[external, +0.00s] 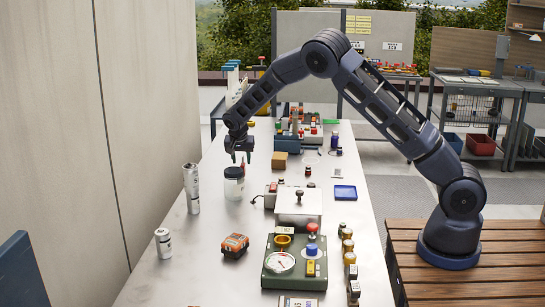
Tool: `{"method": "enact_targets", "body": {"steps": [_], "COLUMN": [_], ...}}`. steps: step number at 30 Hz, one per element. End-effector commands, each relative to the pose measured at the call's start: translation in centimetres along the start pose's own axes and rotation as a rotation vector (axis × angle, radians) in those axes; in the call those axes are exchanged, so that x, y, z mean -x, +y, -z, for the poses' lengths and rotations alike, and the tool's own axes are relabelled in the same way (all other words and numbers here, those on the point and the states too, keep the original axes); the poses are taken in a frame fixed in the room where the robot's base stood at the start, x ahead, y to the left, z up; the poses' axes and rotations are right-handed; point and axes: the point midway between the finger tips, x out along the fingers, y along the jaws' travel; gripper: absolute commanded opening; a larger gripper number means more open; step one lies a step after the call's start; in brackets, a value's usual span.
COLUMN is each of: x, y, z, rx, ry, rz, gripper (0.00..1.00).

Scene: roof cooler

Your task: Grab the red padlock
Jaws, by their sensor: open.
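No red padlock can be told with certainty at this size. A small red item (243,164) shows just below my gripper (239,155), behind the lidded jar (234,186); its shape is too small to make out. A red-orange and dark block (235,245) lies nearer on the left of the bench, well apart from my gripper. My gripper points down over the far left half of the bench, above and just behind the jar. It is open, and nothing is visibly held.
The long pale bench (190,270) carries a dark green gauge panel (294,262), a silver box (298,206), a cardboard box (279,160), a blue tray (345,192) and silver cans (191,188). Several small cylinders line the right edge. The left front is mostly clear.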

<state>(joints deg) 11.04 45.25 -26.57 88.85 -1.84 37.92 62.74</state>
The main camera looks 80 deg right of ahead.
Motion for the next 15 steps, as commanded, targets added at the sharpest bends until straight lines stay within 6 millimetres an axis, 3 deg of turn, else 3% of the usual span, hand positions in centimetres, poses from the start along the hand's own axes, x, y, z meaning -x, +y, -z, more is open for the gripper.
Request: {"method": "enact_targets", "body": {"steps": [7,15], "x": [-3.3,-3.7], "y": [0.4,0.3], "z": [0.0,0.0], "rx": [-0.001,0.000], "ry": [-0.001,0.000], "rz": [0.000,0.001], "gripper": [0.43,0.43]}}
* * *
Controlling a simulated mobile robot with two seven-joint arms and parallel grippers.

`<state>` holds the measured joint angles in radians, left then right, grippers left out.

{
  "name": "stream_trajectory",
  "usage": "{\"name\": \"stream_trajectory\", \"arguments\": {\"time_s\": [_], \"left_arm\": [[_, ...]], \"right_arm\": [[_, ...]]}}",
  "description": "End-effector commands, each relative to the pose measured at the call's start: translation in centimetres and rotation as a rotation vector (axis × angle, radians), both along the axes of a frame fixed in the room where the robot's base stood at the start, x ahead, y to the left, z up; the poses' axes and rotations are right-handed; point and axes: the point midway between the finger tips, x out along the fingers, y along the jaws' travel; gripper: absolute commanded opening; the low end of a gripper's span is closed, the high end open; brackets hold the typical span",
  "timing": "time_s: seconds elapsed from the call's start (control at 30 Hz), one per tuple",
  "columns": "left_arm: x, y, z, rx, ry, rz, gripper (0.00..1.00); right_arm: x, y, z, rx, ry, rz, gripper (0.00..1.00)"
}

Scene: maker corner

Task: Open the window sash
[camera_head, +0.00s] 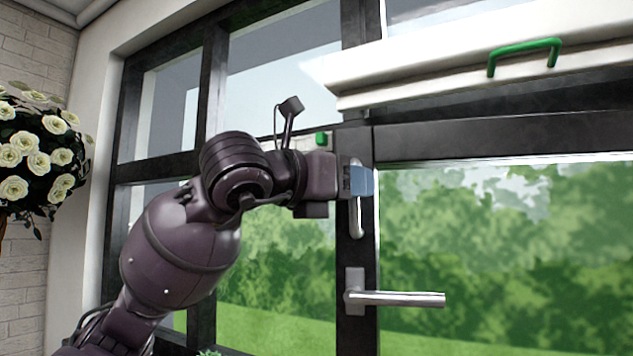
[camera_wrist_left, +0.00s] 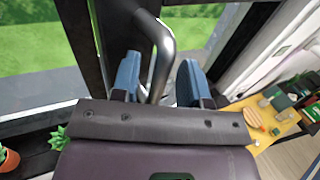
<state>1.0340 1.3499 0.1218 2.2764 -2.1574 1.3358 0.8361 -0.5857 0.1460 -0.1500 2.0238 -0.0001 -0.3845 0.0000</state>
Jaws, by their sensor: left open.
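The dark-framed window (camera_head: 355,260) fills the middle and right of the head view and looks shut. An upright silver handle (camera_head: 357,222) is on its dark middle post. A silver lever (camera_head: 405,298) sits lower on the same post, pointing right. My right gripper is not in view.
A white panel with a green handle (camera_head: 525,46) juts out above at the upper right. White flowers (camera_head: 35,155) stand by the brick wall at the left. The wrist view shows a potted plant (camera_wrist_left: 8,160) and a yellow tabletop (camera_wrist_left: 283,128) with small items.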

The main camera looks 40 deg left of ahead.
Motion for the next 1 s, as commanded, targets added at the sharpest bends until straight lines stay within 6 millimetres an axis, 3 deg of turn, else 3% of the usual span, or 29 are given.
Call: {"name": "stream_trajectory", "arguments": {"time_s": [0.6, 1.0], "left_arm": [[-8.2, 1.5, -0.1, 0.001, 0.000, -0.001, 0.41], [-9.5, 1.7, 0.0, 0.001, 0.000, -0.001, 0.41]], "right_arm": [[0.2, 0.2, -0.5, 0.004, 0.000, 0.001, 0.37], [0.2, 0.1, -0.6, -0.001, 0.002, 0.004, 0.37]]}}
---
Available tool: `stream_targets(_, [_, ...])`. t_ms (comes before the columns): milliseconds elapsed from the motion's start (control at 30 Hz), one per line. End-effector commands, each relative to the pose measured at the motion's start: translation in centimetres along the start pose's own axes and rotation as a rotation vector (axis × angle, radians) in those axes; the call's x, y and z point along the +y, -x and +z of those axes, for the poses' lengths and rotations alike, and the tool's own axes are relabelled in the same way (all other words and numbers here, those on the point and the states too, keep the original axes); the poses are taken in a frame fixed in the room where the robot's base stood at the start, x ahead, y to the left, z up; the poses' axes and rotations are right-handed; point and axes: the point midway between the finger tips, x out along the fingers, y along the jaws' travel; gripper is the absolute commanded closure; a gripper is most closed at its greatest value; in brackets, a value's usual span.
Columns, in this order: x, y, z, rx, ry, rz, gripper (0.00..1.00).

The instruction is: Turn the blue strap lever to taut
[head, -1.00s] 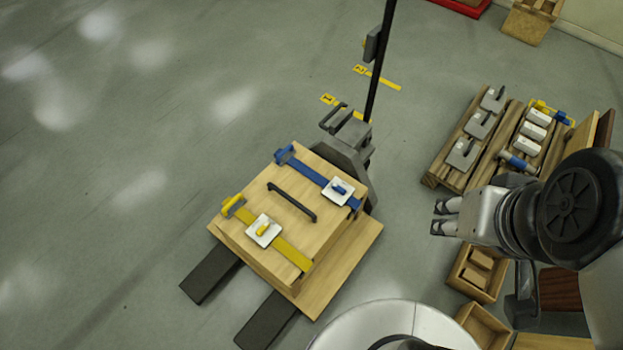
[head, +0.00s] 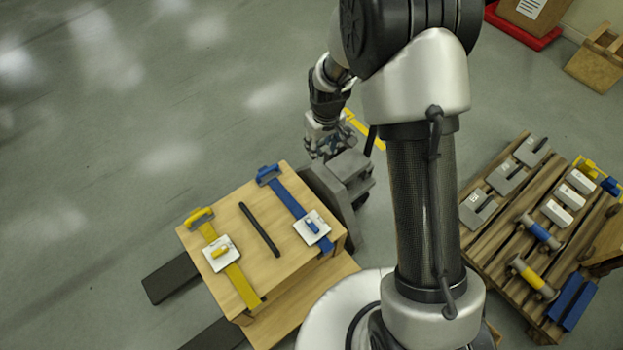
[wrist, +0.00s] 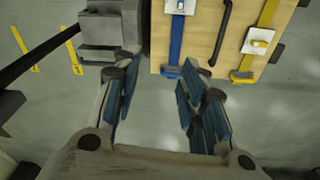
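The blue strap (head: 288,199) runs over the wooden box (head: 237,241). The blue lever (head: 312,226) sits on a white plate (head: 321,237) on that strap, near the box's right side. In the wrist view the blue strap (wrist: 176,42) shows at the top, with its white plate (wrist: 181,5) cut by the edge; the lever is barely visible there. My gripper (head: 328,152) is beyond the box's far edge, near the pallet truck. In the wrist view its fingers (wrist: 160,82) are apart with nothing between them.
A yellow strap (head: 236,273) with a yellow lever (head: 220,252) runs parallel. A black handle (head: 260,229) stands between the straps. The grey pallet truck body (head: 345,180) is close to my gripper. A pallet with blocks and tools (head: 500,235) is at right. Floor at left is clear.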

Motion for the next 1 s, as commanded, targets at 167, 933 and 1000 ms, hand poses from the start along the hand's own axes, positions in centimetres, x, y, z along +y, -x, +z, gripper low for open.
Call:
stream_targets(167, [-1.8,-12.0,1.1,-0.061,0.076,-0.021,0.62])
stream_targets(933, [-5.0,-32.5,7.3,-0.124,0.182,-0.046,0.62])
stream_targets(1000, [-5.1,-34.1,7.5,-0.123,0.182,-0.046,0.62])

What needs to be done: Gather every line from the listing above in which "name" appears, and copy those lines.

Solution to the exercise:
  "name": "stream_trajectory",
  "usage": "{\"name\": \"stream_trajectory\", \"arguments\": {\"time_s\": [_], \"left_arm\": [[_, ...]], \"right_arm\": [[_, ...]]}}",
Call: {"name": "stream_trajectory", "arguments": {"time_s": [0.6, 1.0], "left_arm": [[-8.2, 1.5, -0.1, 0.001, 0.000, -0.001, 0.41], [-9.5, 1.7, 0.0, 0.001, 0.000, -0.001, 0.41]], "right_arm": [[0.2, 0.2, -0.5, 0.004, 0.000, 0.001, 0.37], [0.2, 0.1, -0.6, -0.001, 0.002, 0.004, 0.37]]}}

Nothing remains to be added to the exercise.